Under this task are some entries; return every one of them exactly.

(Stored data entries)
---*---

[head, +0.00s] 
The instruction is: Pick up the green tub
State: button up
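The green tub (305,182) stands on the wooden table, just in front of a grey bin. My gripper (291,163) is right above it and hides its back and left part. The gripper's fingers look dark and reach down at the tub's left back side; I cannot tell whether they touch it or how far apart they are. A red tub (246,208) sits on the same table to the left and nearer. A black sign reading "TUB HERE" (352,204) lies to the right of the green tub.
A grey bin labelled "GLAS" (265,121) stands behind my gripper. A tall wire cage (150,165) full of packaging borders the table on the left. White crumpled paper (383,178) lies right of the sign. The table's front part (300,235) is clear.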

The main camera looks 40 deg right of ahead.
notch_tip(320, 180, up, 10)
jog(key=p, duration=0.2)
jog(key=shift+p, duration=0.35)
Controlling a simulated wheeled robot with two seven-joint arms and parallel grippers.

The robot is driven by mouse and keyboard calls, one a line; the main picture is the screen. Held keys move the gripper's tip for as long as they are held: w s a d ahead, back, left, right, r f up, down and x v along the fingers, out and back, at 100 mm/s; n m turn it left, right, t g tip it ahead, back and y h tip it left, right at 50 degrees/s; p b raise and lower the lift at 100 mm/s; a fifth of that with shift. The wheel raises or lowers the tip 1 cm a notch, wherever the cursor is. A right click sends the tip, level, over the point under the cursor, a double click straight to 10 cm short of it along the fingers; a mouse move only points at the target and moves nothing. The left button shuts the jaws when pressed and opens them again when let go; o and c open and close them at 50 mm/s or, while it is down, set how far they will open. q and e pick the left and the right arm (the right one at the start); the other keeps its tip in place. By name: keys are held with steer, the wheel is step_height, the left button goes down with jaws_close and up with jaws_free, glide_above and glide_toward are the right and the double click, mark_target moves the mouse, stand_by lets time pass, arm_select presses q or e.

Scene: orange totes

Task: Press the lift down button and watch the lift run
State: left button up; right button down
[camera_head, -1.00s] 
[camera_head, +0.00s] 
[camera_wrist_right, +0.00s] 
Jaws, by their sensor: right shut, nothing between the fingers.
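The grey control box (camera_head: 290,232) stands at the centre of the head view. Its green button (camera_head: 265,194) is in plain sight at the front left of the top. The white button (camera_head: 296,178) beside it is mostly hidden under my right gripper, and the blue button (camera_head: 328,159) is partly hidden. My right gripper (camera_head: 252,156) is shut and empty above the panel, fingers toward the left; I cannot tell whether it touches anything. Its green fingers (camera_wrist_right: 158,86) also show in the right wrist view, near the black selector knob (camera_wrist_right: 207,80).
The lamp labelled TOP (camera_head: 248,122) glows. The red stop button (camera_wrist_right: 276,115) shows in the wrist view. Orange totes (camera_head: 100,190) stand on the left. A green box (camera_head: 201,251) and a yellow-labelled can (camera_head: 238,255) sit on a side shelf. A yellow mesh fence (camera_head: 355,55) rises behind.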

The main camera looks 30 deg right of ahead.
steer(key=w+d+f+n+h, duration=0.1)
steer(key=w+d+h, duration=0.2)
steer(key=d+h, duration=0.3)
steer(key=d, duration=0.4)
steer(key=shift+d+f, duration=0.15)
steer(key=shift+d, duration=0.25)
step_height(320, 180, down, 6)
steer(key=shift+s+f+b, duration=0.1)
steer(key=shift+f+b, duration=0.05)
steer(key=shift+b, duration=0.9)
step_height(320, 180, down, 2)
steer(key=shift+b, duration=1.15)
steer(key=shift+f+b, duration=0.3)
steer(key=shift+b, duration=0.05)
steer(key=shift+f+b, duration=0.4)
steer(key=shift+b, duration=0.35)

---*---

FULL ANSWER
[head, +0.00s] 
The instruction is: Pick up the green tub
State: button up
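The green tub (305,182) stands on the wooden table, just in front of a grey bin. My gripper (291,163) is right above it and hides its back and left part. The gripper's fingers look dark and reach down at the tub's left back side; I cannot tell whether they touch it or how far apart they are. A red tub (246,208) sits on the same table to the left and nearer. A black sign reading "TUB HERE" (352,204) lies to the right of the green tub.
A grey bin labelled "GLAS" (265,121) stands behind my gripper. A tall wire cage (150,165) full of packaging borders the table on the left. White crumpled paper (383,178) lies right of the sign. The table's front part (300,235) is clear.

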The main camera looks 40 deg right of ahead.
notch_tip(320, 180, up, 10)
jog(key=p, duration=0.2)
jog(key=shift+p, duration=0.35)
Controlling a simulated wheeled robot with two seven-joint arms and parallel grippers.

The robot is driven by mouse and keyboard calls, one a line; the main picture is the screen. Held keys move the gripper's tip for as long as they are held: w s a d ahead, back, left, right, r f up, down and x v along the fingers, out and back, at 100 mm/s; n m turn it left, right, t g tip it ahead, back and y h tip it left, right at 50 degrees/s; p b raise and lower the lift at 100 mm/s; a fifth of that with shift. The wheel raises or lowers the tip 1 cm a notch, wherever the cursor is. A right click sends the tip, level, over the point under the cursor, a double click straight to 10 cm short of it along the fingers; a mouse move only points at the target and moves nothing. The left button shuts the jaws when pressed and opens them again when let go; o and c open and close them at 50 mm/s or, while it is down, set how far they will open. q and e pick the left and the right arm (the right one at the start); the other keeps its tip in place. By name: keys are held with steer, the wheel is step_height, the left button goes down with jaws_close and up with jaws_free, glide_above and glide_toward are the right and the double click, mark_target moves the mouse, stand_by lets time pass, arm_select presses q or e.

Scene: orange totes

Task: Press the lift down button and watch the lift run
State: left button up; right button down
[camera_head, -1.00s] 
[camera_head, +0.00s] 
[camera_wrist_right, +0.00s] 
Jaws, by their sensor: right shut, nothing between the fingers.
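The grey control box (camera_head: 290,232) stands at the centre of the head view. Its green button (camera_head: 265,194) is in plain sight at the front left of the top. The white button (camera_head: 296,178) beside it is mostly hidden under my right gripper, and the blue button (camera_head: 328,159) is partly hidden. My right gripper (camera_head: 252,156) is shut and empty above the panel, fingers toward the left; I cannot tell whether it touches anything. Its green fingers (camera_wrist_right: 158,86) also show in the right wrist view, near the black selector knob (camera_wrist_right: 207,80).
The lamp labelled TOP (camera_head: 248,122) glows. The red stop button (camera_wrist_right: 276,115) shows in the wrist view. Orange totes (camera_head: 100,190) stand on the left. A green box (camera_head: 201,251) and a yellow-labelled can (camera_head: 238,255) sit on a side shelf. A yellow mesh fence (camera_head: 355,55) rises behind.

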The main camera looks 30 deg right of ahead.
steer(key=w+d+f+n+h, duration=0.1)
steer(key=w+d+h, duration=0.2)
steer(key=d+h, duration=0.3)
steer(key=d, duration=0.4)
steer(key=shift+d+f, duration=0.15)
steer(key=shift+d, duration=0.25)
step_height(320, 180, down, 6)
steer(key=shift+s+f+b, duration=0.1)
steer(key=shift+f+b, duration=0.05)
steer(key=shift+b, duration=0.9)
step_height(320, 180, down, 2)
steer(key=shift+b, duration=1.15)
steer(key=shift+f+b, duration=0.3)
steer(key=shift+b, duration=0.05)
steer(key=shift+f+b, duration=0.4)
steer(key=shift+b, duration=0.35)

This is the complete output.